• [Exercise prompt] Pick every line from the data that holds the word "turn".

= = = = = = =

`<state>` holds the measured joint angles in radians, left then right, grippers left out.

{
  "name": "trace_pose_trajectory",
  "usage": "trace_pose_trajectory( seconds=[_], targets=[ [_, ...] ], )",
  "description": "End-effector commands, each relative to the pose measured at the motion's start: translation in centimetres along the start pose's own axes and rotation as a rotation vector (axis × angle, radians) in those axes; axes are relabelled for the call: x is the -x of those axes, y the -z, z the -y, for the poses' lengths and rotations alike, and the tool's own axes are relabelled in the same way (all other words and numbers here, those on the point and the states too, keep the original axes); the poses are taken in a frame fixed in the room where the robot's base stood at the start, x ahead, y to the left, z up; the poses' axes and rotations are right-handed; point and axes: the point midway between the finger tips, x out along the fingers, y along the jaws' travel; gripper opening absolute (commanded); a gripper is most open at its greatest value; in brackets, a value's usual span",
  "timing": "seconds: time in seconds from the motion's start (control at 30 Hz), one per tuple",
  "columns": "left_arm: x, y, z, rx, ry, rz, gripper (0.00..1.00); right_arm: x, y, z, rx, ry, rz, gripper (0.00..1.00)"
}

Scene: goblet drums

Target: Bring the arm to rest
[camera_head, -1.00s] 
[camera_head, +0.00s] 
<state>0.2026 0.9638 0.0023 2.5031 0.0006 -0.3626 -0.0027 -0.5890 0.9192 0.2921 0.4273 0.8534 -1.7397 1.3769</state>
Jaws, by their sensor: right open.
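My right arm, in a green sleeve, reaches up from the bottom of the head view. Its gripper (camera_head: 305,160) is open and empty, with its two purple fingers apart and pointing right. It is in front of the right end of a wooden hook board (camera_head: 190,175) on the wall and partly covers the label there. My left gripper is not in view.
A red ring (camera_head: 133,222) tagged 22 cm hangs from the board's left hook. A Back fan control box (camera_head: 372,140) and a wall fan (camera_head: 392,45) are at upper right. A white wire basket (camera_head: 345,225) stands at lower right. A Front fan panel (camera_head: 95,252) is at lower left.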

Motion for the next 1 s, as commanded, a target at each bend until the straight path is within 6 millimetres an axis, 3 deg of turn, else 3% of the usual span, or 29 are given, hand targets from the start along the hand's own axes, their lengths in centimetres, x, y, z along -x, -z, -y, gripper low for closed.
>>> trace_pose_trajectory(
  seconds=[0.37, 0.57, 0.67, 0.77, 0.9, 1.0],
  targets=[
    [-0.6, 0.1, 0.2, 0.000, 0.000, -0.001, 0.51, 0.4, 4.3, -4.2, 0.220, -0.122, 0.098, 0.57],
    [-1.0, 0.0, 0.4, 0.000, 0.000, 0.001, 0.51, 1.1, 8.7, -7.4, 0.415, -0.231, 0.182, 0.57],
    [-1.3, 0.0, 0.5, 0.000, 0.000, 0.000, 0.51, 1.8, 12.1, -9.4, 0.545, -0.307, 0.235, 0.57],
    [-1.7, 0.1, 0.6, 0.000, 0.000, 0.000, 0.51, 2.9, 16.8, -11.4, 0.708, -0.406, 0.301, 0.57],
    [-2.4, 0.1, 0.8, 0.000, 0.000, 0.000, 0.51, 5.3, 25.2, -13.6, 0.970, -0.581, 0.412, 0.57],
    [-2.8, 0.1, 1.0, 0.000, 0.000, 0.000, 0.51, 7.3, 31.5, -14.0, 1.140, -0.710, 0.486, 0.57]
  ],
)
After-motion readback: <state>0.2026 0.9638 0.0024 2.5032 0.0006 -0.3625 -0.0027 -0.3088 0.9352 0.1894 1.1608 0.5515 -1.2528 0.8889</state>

= = = = = = =

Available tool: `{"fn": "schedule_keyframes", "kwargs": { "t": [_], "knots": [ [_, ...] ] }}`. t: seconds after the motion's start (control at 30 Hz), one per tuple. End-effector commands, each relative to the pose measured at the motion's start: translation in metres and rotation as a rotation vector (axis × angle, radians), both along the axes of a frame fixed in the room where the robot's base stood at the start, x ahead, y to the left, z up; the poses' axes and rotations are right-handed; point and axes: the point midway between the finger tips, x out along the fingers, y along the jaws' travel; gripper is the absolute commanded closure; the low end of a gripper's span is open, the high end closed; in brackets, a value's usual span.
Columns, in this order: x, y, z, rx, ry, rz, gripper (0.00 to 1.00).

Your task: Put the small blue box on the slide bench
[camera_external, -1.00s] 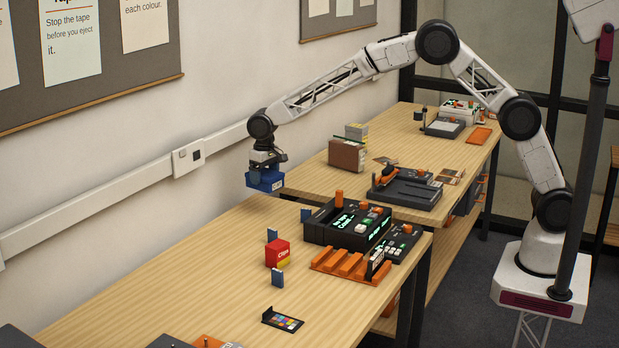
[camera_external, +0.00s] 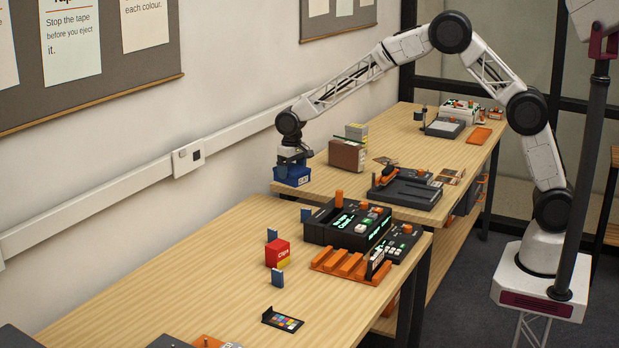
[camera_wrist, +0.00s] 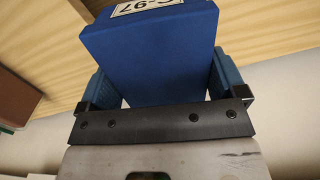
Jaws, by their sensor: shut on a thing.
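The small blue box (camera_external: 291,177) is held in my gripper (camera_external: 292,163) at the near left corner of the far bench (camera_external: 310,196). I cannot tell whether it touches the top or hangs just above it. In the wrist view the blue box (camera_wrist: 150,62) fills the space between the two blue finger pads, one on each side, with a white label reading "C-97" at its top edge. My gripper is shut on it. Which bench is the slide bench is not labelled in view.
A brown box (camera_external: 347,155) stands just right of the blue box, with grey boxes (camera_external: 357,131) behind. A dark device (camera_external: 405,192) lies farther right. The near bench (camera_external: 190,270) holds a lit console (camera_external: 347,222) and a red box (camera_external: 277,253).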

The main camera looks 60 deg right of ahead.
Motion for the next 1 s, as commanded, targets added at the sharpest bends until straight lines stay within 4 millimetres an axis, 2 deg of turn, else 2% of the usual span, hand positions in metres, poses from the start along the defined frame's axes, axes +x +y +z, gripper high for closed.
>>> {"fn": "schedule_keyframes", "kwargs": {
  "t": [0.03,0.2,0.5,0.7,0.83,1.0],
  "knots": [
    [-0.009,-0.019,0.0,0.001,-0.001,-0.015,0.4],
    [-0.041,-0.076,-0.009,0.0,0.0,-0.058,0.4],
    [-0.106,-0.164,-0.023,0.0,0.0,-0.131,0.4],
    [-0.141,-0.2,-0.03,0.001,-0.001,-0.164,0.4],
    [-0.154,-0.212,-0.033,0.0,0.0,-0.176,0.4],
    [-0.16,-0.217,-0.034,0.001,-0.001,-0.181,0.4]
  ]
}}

= = = = = = =

• [Worked solution]
Motion for the next 1 s, as commanded, a target at each bend until the straight path is within 6 millimetres an axis, 3 deg of turn, else 3% of the usual span, or 29 are given, hand targets from the start along the hand's own axes, their lengths in centimetres, x, y, z along -x, -z, -y, gripper low for closed.
Motion for the next 1 s, as commanded, targets added at the sharpest bends until straight lines stay within 4 millimetres an axis, 2 deg of turn, else 2% of the usual span, hand positions in metres, poses from the start along the defined frame's axes, axes +x +y +z, gripper high for closed.

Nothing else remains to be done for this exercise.